My husband shook his head and walked off. An hour later he was back.

“Let’s get those plants out,” he said.

“It’s gotten kind of late,” I said. “It’s hot; we could do it earlier tomorrow.”

“I’m going to the garden and waiting for you,” he said. “I won’t do anything until you get there.”

“Let me get my shoes,” I said.

I took my time putting on socks and tying shoes, but finally headed for the garden.

My husband gave me a few minutes to walk among the plants. I pulled the baby squash that hadn’t turned to mush and searched for the last offspring of the beans.

“Well, I guess that is it,” I said. “Looks like grasshoppers are eating the leaves off everything anyway.”

Not giving me time to change my mind, my husband pulled up squash plants and I tackled the string beans. In about five minutes, we finished.

“The garden did well this year, didn’t it?” I said to my husband as he raked up squash leaves. “I don’t think it ever made stuff this long into the summer.”

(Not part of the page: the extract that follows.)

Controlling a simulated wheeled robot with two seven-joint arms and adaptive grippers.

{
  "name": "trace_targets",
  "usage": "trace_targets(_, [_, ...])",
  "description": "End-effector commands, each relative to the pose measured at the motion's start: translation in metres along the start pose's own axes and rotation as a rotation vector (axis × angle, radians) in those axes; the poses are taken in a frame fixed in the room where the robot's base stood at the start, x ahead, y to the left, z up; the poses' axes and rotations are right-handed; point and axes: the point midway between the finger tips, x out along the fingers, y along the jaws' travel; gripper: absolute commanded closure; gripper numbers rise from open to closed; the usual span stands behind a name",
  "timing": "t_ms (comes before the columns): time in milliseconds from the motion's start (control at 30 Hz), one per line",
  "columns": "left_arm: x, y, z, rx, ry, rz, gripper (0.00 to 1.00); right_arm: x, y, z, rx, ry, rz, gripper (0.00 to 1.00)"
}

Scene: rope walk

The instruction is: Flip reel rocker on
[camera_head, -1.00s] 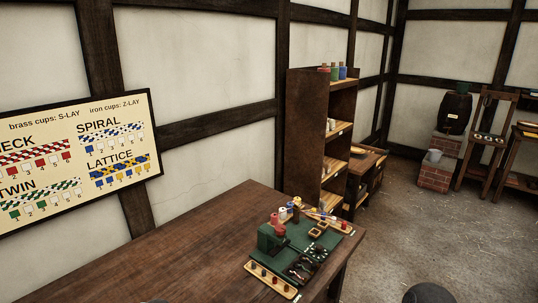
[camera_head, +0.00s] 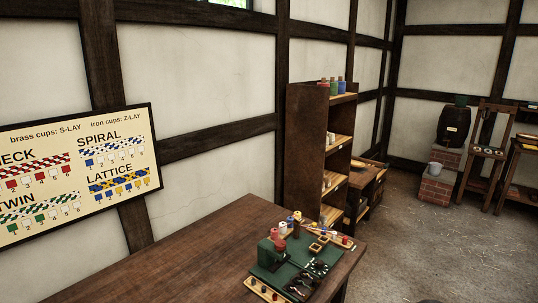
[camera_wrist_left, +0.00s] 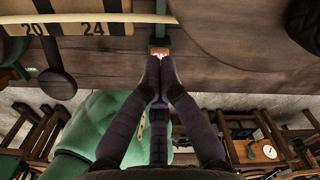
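In the left wrist view, a small red rocker (camera_wrist_left: 159,51) with white marks sits in a dark green housing at the top middle. I take it for the reel rocker; its marks are too small to read, and its position cannot be told. My left gripper (camera_wrist_left: 160,62) points at it with both fingertips together, right at its lower edge. Whether they touch it cannot be told. Nothing shows between the fingers. The rocker cannot be made out in the head view. My right gripper is in neither current view.
In the head view, a wooden table (camera_head: 190,255) carries a green device board (camera_head: 272,268) with spools and small parts. A shelf (camera_head: 306,150) stands behind it. A pattern poster (camera_head: 75,215) hangs left. Floor at right (camera_head: 440,250) is clear. A numbered scale (camera_wrist_left: 70,29) is near my left gripper.

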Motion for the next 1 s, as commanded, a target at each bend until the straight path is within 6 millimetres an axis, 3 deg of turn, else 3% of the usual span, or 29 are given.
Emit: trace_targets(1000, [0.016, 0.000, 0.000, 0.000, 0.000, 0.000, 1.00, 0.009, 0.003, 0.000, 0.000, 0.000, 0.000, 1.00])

He nodded, picked up the bag of garden debris and walked out the gate.

“Now why was that so hard?” I asked a green dragonfly perched on top of a still-producing-pods okra plant. “It was time to let go and to make room for something new.”

The insect buzzed, flapped its transparent wings and flew out behind my husband.

If dragonflies can talk, this one was asking, “What is up with that woman.”

As I surveyed the bare rows, I whispered a thank you to my departed plants. Then I started planning my fall garden singing softly, “To everything, (turn, turn, turn), there is a season (turn, turn, turn) and a time for every purpose under heaven.”